Blake: I think nobody wants to be the first. I wasn't out publicly at the Olympics, but I would have been this time around, and it wouldn't have been any different. Yes, the media probably would have wanted a lot of my attention, but I would have wanted to focus on my sport to the best of my ability. That would have come first, always… I can only assume why people don't come out is they're afraid of losing their position in their sport. The basics of it is that you need to have that system in place, and it's great that you're starting to see organizations like You Can Play make sure that the NFL, the NHL, MLB, all of those sports, have the policies and systems in place to make sure they're inclusive environments and, if somebody does chose to come out, they're still going to be able to hit that ball, skate on the ice, whatever, and they're not going to lose their position, and that they will be supported by their organization.
GLAAD: What is your ideal vision for the winter Olympics in Sochi, in terms of how the LGBT community, athletes, and attendees will be treated and represented?

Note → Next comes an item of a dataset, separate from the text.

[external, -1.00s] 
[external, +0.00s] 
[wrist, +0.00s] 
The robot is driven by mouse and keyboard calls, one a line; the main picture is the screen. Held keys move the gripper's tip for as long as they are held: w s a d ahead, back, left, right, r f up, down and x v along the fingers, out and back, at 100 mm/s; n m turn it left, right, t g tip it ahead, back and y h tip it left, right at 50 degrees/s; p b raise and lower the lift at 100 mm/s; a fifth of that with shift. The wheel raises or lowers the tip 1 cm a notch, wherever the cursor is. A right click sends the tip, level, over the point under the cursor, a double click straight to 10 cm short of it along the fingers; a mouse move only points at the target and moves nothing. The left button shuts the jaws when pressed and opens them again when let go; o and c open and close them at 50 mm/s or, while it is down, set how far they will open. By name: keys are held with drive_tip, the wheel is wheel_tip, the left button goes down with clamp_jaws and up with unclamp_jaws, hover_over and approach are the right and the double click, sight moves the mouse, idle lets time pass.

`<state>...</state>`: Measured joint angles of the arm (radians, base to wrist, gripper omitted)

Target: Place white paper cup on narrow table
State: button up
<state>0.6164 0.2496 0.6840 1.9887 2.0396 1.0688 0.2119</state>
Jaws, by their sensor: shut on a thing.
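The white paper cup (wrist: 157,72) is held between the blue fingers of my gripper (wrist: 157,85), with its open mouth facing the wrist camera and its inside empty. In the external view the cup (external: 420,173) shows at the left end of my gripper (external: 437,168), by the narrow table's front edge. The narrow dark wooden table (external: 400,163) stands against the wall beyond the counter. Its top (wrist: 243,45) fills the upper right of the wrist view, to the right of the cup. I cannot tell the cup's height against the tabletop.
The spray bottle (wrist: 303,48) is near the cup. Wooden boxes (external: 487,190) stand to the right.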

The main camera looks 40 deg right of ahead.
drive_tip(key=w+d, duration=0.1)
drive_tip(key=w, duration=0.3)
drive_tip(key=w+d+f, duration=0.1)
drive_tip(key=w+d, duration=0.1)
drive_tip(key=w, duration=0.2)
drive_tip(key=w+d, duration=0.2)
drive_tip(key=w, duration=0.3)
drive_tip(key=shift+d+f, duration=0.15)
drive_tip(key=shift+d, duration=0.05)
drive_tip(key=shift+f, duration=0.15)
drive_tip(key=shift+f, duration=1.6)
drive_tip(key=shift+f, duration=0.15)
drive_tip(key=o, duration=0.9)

Blake: Fairly and honestly, would be a great start. Having Vladimir Putin sit there and all but call us perverts is disgusting. The IOC knows what he's saying. We know what he's saying. For a man that has that much power to lead a country into a sporting event that is supposed to be a celebration of humanity and diversity, is upsetting. What I would like to see is the athletes and the countries to take the initiatives themselves to say, "how very dare you take this event that we believe in as something peaceful and full of diversity and friendship, and ruin it. These Olympics are ours, they are not yours." It would be great to see those countries come together and make a statement collectively because that is what the Olympics are about.